When they said they next moved to New York City, I thought they were ­joking. “That was a tack left,” admits Stephen.
She worked in marketing at the accounting giant PricewaterhouseCoopers and he was an economist for the state real estate board. “We only made it a year and a half, but we saved like $40,000,” Rebekah says. “It was fun but stressful.” All along, they were more interested in being self-sufficient than in conserving resources.
That changed after the terrorist attacks on September 11, 2001, when the peak oil movement, which focuses on the point when the maximum rate of petroleum extraction will be reached, grabbed Stephen’s attention. “I realized, Wow, not only are resources limited, but there will be less and less available. It made everything seem like it was built on a house of cards,” he says. From there, Stephen started a meetup.com group called NC Powerdown, met a crowd of like-minded people, and launched the quest for a fossil-fuel-free existence. “It seemed like a clear road,” he says. “You were either ­going to withdraw or engage.”
The book they wrote is the Hrens way of engaging.
I ask Stephen if he thinks people tend to feel guilty around him and Rebekah. “I don’t know, probably,” he laughs. “But I try to not make them feel that way. You don’t want to be too preachy. That’s a fear with the book.”
In the evening, the couple work side by side in the kitchen chopping vegetables for a dish Stephen concocts in a pressure cooker. “It’s with rice but it cooks up like risotto,” he says. In the pot he adds fresh onions, peas, kale, garlic and parsley, either from their garden or the Durham farmers’ market. He stir-fries squash and onions for a side dish.
Before going to bed I show them the small fan I’d brought to block out the street noise below. “I’ll need to vet it,” Rebekah says, not impolitely. I’m amused watching her take a metre to my fan. While apparently it uses more energy than ­advertised, it passes inspection.
 

In the morning, Stephen and I head off to work with Bountiful Backyards after he sets out a pot of potatoes to cook all day in the homemade solar oven. The cooker, which looks like a box with a window, can reach 300 degrees Fahrenheit (150 Celsius) on a sunny day, hot enough to cook stews, roasts and even cookies.
“See that Bradford pear?” Stephen says when we arrive at the two-story house in a new development. “That tree will be dead in five years. It’s what every landscape person puts in.” By the end of a full day in the backyard, the crew has installed a rain barrel, planted a fig tree and some flowering plants and constructed two spiral-shaped herb gardens.

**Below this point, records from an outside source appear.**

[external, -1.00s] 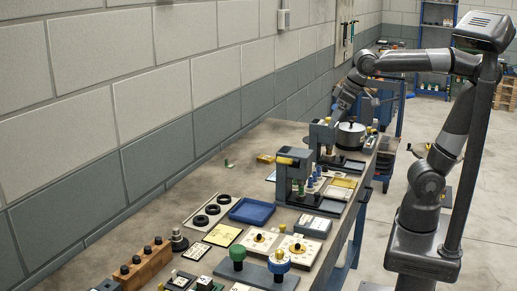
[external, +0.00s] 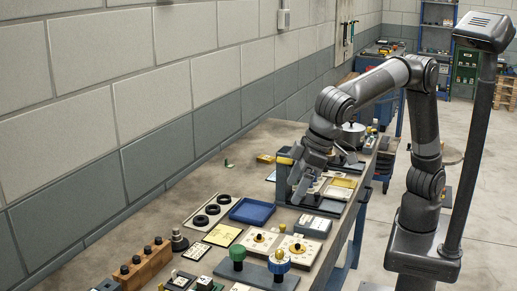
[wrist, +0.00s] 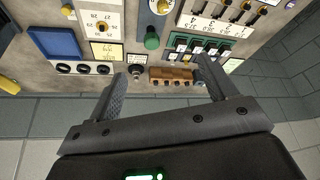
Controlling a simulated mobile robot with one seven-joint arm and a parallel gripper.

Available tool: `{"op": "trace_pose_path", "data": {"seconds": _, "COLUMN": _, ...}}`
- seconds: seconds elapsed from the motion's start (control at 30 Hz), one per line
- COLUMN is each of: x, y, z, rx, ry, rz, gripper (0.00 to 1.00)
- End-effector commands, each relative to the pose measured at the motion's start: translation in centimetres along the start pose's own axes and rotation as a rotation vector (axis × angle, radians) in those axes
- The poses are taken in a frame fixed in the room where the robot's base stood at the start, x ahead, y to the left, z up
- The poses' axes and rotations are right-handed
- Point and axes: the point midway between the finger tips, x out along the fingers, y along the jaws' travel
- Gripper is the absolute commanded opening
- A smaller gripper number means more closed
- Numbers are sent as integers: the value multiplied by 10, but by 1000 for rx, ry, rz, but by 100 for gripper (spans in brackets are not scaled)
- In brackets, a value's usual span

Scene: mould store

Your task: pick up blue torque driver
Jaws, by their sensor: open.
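I cannot clearly make out the blue torque driver. A small bluish thing (wrist: 200,85) is partly hidden by a finger in the wrist view. My gripper (external: 300,193) is over the bench by the dark press fixture, empty. In the wrist view its two fingers are wide apart (wrist: 163,85). My arm hides part of the fixture and the small upright pieces around it.
A blue tray (external: 252,211) and a board with black rings (external: 211,209) lie left of the gripper. A wooden block (external: 146,267) with several dark knobs stands at the near left. Dial cards and boxes crowd the near bench. The wall runs along the left.

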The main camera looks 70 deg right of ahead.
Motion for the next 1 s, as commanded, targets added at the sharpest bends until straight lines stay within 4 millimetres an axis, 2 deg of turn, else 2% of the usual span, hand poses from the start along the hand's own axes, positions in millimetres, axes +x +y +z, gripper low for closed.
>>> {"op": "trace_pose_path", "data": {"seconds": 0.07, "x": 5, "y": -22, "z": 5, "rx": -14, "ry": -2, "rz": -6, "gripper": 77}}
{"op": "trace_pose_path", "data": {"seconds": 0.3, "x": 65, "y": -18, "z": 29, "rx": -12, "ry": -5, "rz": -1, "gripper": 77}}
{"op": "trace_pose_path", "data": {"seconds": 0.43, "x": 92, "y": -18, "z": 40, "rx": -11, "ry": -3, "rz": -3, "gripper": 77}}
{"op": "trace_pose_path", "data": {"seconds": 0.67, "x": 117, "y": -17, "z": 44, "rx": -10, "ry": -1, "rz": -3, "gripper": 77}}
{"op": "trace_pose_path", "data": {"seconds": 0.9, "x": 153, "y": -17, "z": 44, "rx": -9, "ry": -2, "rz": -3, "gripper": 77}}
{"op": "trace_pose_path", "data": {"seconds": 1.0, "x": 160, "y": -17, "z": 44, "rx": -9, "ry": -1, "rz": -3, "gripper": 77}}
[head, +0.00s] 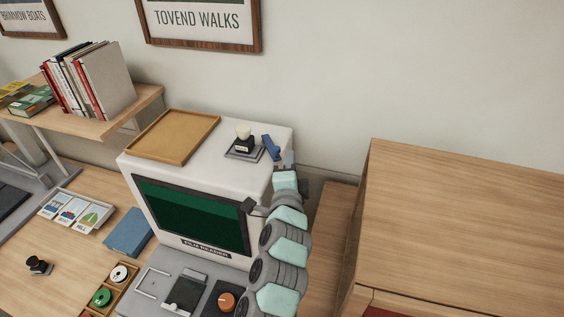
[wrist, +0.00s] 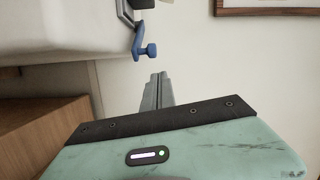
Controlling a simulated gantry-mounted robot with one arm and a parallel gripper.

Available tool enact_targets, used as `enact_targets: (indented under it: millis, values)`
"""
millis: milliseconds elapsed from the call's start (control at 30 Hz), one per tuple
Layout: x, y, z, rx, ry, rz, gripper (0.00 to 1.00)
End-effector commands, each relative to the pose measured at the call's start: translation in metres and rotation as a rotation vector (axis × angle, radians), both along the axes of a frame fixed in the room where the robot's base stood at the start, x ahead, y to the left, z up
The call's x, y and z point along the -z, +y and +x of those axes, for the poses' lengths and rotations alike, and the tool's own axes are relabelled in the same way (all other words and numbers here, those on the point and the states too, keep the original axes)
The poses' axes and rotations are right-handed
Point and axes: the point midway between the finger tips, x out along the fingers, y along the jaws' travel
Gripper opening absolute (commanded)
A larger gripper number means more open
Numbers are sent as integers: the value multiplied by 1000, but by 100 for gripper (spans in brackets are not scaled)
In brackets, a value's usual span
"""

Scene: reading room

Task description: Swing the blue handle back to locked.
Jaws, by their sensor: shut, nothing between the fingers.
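The blue handle (head: 271,147) is at the right end of a small grey latch plate (head: 243,154) on top of the white film reader. My gripper (head: 283,160) is at the reader's right top edge, close to the handle. In the wrist view my gripper (wrist: 159,77) is shut and empty, with its tips just short of the handle.
A wooden tray (head: 183,152) lies on the reader (head: 213,145) to the left. A wooden cabinet (head: 465,205) stands to the right. The wall (head: 400,80) is behind; the air above the reader is clear.

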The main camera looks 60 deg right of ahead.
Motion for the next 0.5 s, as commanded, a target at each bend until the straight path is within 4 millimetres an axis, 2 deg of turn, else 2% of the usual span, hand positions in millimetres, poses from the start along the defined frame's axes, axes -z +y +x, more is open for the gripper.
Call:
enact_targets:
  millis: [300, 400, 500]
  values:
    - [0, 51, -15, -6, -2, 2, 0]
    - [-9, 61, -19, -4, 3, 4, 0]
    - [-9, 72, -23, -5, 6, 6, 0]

Stephen is thrilled to see more mainstream folks moving toward sustainable living, including his brother Philip. “Stephen started sending me emails about peak oil five years ago, and it all sounded too crazy,” says Philip Hren, a 48-year-old computer programmer who lives in nearby Cary. “Then I learned all the facts about oil and had an energy audit.” Since then, he’s added insulation and a metal roof to his family’s home, and purchased a solar hot water heater and a Prius, all changes for which he says he owes Stephen.
Rebekah’s childhood friend Dimock, who credits the Hrens with inspiration for her own environmental changes, thinks the couple has a way of getting people’s attention. “They’ve got a magnetic draw,” she says. “People meet them and think, ‘I don’t know anyone who’s done all these things and knows all these things.’ People like to be around people they learn from.”

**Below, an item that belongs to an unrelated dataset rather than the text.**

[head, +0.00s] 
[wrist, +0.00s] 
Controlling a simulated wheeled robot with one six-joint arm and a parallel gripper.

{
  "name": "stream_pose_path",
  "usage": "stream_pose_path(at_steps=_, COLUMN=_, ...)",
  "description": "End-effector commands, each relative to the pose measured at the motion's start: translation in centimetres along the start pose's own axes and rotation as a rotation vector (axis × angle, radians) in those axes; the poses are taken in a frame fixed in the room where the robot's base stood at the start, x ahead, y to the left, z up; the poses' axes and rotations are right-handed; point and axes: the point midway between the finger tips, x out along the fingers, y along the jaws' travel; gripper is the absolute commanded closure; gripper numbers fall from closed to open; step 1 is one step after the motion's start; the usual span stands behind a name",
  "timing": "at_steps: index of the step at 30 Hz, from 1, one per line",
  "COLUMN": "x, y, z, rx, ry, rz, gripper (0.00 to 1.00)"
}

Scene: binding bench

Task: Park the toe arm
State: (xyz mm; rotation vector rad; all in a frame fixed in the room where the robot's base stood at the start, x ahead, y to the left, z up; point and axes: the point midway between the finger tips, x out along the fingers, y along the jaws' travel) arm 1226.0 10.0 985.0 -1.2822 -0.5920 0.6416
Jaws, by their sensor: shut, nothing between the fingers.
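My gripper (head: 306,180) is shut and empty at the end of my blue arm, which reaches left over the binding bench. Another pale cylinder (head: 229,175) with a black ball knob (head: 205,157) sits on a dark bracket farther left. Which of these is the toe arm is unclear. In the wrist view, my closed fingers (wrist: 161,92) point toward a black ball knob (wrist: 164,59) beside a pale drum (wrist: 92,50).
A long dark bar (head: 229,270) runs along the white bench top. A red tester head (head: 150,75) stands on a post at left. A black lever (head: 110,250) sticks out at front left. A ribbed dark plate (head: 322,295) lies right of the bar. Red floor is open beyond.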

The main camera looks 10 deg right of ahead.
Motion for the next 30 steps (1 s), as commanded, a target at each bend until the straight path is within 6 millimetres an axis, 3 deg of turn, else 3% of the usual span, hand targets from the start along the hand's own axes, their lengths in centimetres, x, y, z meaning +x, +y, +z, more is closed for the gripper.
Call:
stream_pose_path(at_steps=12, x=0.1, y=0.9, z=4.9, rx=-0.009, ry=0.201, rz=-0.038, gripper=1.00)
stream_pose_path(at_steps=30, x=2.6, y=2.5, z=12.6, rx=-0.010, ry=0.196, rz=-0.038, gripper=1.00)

Rebekah’s mother, Linda Wharton of Raleigh, says her daughter and son-in-law “always had a vision about what they were going to do, but in the beginning it wasn’t clear where they were headed. I’m just in awe of what they’ve done.”

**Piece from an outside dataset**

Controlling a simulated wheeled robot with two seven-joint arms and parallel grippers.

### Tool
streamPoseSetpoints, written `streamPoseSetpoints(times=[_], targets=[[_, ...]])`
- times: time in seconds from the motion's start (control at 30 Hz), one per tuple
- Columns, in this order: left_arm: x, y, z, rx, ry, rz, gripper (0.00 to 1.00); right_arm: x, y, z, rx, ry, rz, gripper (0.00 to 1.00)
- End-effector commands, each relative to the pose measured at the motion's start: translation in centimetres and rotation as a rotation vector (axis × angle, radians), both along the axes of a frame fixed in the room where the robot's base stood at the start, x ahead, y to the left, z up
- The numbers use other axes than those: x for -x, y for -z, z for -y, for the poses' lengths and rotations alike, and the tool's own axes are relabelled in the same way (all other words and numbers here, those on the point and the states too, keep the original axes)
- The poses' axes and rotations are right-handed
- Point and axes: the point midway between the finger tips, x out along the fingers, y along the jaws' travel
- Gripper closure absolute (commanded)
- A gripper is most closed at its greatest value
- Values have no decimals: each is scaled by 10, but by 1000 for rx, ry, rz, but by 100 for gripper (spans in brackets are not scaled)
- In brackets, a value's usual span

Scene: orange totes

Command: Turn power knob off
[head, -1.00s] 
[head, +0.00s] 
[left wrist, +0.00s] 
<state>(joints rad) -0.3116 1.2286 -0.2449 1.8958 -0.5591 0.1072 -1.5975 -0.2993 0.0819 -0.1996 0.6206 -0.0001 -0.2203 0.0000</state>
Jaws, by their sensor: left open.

When I ask the Hrens if they think the book could put them in demand as consultants and speakers, they concede it’s ­possible, but because they don’t fly it seems unlikely. “I think we have the ­responsibility to live the life we write about, doing what we said we were doing in the book,” Stephen says. “Instead of travelling all over the place, we want to be active in our community.”
Whatever the Hrens’ next project (one dream is to start a hybrid/alternative-fuel car-sharing co-operative), communicating their knowledge about it will remain a ­component. “You can do a lot yourself, but actually it’s really tiny,” Stephen says. “You’re not going to make any kind of difference unless you go out and educate ­people. It’s really about changing society.”
Rebekah and Stephen don’t expect their book to bring about wholesale change, but they do hope some readers will be moved to join them in what they feel is their “­moral obligation to act.” In the quiet ­revolution that’s changing the way we produce and consume energy, their actions speak as loudly as their words.
 

The to-do list

It’s hard not to be inspired by the Hrens. Here are six simple projects from The Carbon-Free Home anyone can tackle:
Write an energy diary
For a week, month or year, make an inventory of your appliances, logging how much energy is used, including trips in the car. Increased consciousness about energy use brings down consumption an average of 15 percent.
Insulate the refrigerator
The Hrens estimate this takes about a weekend, requires moderate carpentry skills (uh-oh) and can reduce energy use by up to 50 percent.
Seal drafts
The Hrens guide readers through a do-it-yourself approach, or you could hire a pro to blow in wall insulation for you.
Insulate the hot-water tank and pipes
It will take a few hours, cost about $50 and save you a good 10 percent on water heating bills.
Seal windows
Add rope caulk to eliminate potential drafts. It can easily be put in place and later removed by hand, without using a caulking gun.
Grow your own food
Plant edible perennials and potatoes. Using a potato barrel, “even folks with no gardening experience can organically grow dozens of pounds of this extremely versatile vegetable with a minimal input of effort,” according to the Hrens’ book. Plant edible perennials, including vegetables, for a less maintenance-intensive garden. Care for some braised lovage and good King Henry for dinner, dear?